* start SUPPLIED DATA *
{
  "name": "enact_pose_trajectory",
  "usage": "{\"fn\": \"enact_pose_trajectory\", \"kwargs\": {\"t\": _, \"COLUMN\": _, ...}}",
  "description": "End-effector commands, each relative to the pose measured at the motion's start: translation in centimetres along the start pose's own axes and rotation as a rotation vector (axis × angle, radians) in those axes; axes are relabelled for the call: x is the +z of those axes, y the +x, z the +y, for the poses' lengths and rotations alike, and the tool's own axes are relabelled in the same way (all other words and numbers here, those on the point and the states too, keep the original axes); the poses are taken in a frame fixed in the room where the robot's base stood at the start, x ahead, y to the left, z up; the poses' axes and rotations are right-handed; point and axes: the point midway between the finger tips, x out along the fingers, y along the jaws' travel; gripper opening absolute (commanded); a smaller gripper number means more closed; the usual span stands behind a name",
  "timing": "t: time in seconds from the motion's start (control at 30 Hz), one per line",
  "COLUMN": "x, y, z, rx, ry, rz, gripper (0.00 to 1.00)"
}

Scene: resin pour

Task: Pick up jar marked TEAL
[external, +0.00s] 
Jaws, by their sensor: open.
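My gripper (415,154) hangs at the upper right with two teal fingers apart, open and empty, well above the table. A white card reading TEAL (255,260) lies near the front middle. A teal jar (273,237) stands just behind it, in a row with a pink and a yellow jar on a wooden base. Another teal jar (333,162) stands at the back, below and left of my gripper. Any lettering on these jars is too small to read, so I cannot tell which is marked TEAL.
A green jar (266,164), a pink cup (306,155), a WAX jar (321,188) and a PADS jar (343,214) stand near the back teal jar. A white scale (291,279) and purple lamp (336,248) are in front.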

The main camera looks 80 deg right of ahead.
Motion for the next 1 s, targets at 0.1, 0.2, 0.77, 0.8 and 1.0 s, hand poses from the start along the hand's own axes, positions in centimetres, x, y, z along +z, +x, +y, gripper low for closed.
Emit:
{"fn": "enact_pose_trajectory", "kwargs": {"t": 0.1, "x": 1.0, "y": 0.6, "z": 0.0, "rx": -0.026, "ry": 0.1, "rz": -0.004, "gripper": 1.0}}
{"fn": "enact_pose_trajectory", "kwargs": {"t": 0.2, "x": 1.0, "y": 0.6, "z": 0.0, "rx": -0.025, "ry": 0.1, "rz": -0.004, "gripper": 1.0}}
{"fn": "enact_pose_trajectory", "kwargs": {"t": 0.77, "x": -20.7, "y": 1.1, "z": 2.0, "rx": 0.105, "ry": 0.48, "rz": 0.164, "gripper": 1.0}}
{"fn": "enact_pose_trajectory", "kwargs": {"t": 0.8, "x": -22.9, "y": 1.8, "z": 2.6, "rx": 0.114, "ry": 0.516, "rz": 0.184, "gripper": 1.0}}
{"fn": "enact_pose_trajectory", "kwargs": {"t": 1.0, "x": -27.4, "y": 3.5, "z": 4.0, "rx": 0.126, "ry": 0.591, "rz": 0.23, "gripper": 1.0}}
* end SUPPLIED DATA *
Return, from the data, each line that has the word "COLUMN" in it.

● **TASK ANSWER**:
  "usage": "{\"fn\": \"enact_pose_trajectory\", \"kwargs\": {\"t\": _, \"COLUMN\": _, ...}}",
  "COLUMN": "x, y, z, rx, ry, rz, gripper (0.00 to 1.00)"

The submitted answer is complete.